** Start of DATA EXTRACT **

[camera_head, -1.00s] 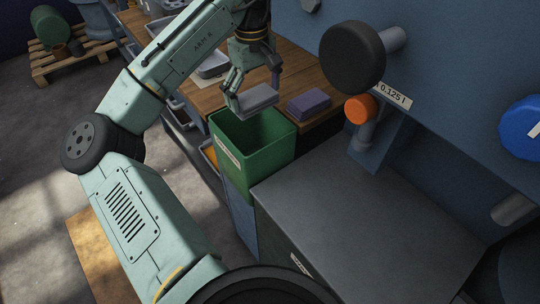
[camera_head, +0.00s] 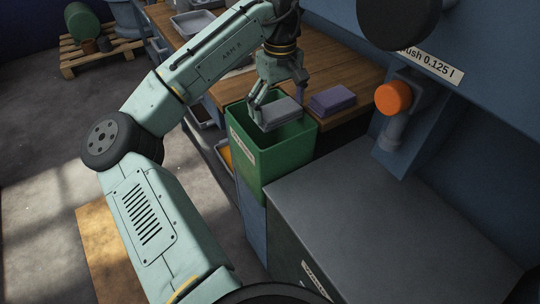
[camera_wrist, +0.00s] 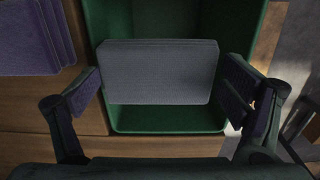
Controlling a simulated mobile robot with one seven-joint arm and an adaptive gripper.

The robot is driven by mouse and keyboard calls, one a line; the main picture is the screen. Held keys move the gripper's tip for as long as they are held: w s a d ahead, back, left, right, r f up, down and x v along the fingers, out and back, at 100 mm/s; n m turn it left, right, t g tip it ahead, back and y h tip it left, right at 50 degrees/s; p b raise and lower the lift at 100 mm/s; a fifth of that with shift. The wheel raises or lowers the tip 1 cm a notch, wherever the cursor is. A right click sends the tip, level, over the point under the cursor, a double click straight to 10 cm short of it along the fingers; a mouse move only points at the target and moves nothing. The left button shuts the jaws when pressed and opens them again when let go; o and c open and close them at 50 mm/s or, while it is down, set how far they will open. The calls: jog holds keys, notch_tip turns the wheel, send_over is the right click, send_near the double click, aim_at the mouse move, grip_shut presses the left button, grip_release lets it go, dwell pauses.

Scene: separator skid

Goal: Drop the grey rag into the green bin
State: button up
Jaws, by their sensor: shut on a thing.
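The grey rag (camera_head: 281,113) is a flat folded block. My gripper (camera_head: 277,108) is shut on it by its two ends; the wrist view shows a finger pad against each end of the rag (camera_wrist: 160,72). The green bin (camera_head: 284,158) is open at the top and carries a pale label on its left face. The rag is over the bin's mouth, near rim height; how far it is inside I cannot tell. In the wrist view the green bin (camera_wrist: 165,120) surrounds the rag, with its inside dark.
A purple folded cloth (camera_head: 332,100) lies on the wooden bench (camera_head: 340,77) right beside the bin; it also shows in the wrist view (camera_wrist: 35,40). A grey-topped cabinet (camera_head: 385,215) stands in front. An orange knob (camera_head: 393,97) sticks out at the right.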

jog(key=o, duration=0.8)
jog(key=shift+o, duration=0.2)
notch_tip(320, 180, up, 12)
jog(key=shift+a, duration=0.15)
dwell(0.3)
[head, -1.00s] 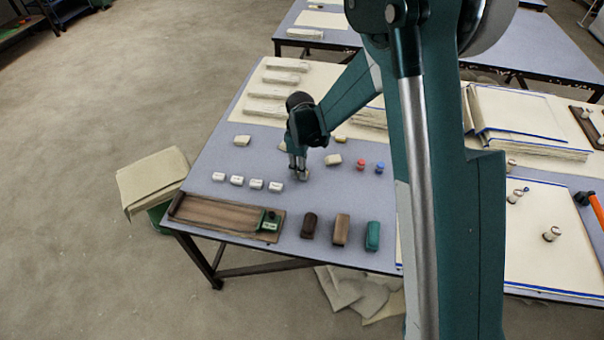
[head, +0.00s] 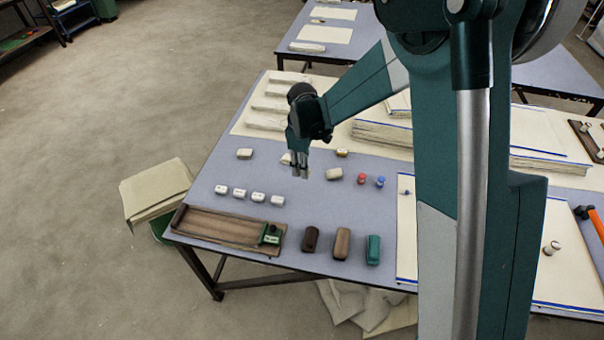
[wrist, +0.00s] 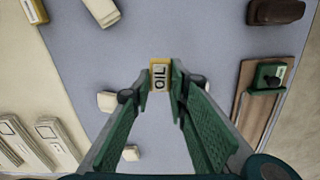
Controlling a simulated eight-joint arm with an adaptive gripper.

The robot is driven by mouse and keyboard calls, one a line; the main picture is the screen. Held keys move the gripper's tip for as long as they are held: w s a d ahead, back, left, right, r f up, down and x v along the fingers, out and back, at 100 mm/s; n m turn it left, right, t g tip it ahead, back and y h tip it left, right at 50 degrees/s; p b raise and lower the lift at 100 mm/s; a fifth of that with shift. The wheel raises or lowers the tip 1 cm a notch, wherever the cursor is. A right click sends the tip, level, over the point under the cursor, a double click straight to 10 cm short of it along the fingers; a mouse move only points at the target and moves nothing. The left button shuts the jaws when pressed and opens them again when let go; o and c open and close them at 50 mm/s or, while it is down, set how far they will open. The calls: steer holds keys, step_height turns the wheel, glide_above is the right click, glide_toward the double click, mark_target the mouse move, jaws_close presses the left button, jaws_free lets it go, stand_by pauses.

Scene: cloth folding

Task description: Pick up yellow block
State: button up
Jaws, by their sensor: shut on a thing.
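A yellow block (wrist: 159,75) with a white label reading "OIL" sits between the fingertips of my gripper (wrist: 160,80) in the wrist view. The gripper is shut on it, one finger on each side. In the head view my gripper (head: 300,172) points down over the middle of the grey-blue table (head: 215,158); the held block is hard to make out there. A second yellowish block (head: 342,153) lies behind and to the right of the gripper, and a yellow-edged block (wrist: 35,11) shows at the wrist view's top left corner.
Several white blocks (head: 240,194) stand in a row left of the gripper. A wooden tray (head: 215,226) lies at the front edge, with dark brown (head: 310,239), brown (head: 342,243) and teal (head: 373,250) blocks beside it. Red (head: 361,177) and blue (head: 380,181) pieces lie right.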

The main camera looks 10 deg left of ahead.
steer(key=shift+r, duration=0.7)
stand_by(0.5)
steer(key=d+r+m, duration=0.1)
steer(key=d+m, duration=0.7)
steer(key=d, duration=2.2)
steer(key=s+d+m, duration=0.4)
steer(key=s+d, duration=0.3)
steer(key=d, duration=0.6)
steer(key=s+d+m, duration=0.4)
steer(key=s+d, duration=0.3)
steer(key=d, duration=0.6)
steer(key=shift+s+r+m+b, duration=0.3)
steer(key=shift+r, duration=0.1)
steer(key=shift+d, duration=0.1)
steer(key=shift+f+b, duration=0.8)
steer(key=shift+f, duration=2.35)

** End of DATA EXTRACT **

*WHAT IS REQUIRED*
The listing above must be printed again exactly, minus its pictures.

*TASK SOLUTION*
[camera_head, -1.00s] 
[camera_head, +0.00s] 
[camera_wrist, +0.00s] 
Controlling a simulated mobile robot with one seven-joint arm and an adaptive gripper.

The robot is driven by mouse and keyboard calls, one a line; the main picture is the screen. Held keys move the gripper's tip for as long as they are held: w s a d ahead, back, left, right, r f up, down and x v along the fingers, out and back, at 100 mm/s; n m turn it left, right, t g tip it ahead, back and y h tip it left, right at 50 degrees/s; p b raise and lower the lift at 100 mm/s; a fifth of that with shift. The wheel raises or lowers the tip 1 cm a notch, wherever the cursor is. A right click sends the tip, level, over the point under the cursor, a double click straight to 10 cm short of it along the fingers; a mouse move only points at the target and moves nothing. The left button shuts the jaws when pressed and opens them again when let go; o and c open and close them at 50 mm/s or, while it is down, set how far they will open. The calls: jog holds keys, notch_tip turns the wheel, send_over is the right click, send_near the double click, aim_at the mouse move, grip_shut presses the left button, grip_release lets it go, dwell pauses.

Scene: separator skid

Goal: Drop the grey rag into the green bin
State: button up
Jaws, by their sensor: shut on a thing.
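The grey rag (camera_head: 281,113) is a flat folded block. My gripper (camera_head: 277,108) is shut on it by its two ends; the wrist view shows a finger pad against each end of the rag (camera_wrist: 160,72). The green bin (camera_head: 284,158) is open at the top and carries a pale label on its left face. The rag is over the bin's mouth, near rim height; how far it is inside I cannot tell. In the wrist view the green bin (camera_wrist: 165,120) surrounds the rag, with its inside dark.
A purple folded cloth (camera_head: 332,100) lies on the wooden bench (camera_head: 340,77) right beside the bin; it also shows in the wrist view (camera_wrist: 35,40). A grey-topped cabinet (camera_head: 385,215) stands in front. An orange knob (camera_head: 393,97) sticks out at the right.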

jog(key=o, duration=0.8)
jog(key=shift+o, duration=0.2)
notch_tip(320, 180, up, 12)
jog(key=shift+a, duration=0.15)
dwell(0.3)
[head, -1.00s] 
[head, +0.00s] 
[wrist, +0.00s] 
Controlling a simulated eight-joint arm with an adaptive gripper.

The robot is driven by mouse and keyboard calls, one a line; the main picture is the screen. Held keys move the gripper's tip for as long as they are held: w s a d ahead, back, left, right, r f up, down and x v along the fingers, out and back, at 100 mm/s; n m turn it left, right, t g tip it ahead, back and y h tip it left, right at 50 degrees/s; p b raise and lower the lift at 100 mm/s; a fifth of that with shift. The wheel raises or lowers the tip 1 cm a notch, wherever the cursor is. A right click sends the tip, level, over the point under the cursor, a double click straight to 10 cm short of it along the fingers; a mouse move only points at the target and moves nothing. The left button shuts the jaws when pressed and opens them again when let go; o and c open and close them at 50 mm/s or, while it is down, set how far they will open. The calls: steer holds keys, step_height turns the wheel, glide_above is the right click, glide_toward the double click, mark_target the mouse move, jaws_close presses the left button, jaws_free lets it go, stand_by pauses.

Scene: cloth folding

Task description: Pick up yellow block
State: button up
Jaws, by their sensor: shut on a thing.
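A yellow block (wrist: 159,75) with a white label reading "OIL" sits between the fingertips of my gripper (wrist: 160,80) in the wrist view. The gripper is shut on it, one finger on each side. In the head view my gripper (head: 300,172) points down over the middle of the grey-blue table (head: 215,158); the held block is hard to make out there. A second yellowish block (head: 342,153) lies behind and to the right of the gripper, and a yellow-edged block (wrist: 35,11) shows at the wrist view's top left corner.
Several white blocks (head: 240,194) stand in a row left of the gripper. A wooden tray (head: 215,226) lies at the front edge, with dark brown (head: 310,239), brown (head: 342,243) and teal (head: 373,250) blocks beside it. Red (head: 361,177) and blue (head: 380,181) pieces lie right.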

The main camera looks 10 deg left of ahead.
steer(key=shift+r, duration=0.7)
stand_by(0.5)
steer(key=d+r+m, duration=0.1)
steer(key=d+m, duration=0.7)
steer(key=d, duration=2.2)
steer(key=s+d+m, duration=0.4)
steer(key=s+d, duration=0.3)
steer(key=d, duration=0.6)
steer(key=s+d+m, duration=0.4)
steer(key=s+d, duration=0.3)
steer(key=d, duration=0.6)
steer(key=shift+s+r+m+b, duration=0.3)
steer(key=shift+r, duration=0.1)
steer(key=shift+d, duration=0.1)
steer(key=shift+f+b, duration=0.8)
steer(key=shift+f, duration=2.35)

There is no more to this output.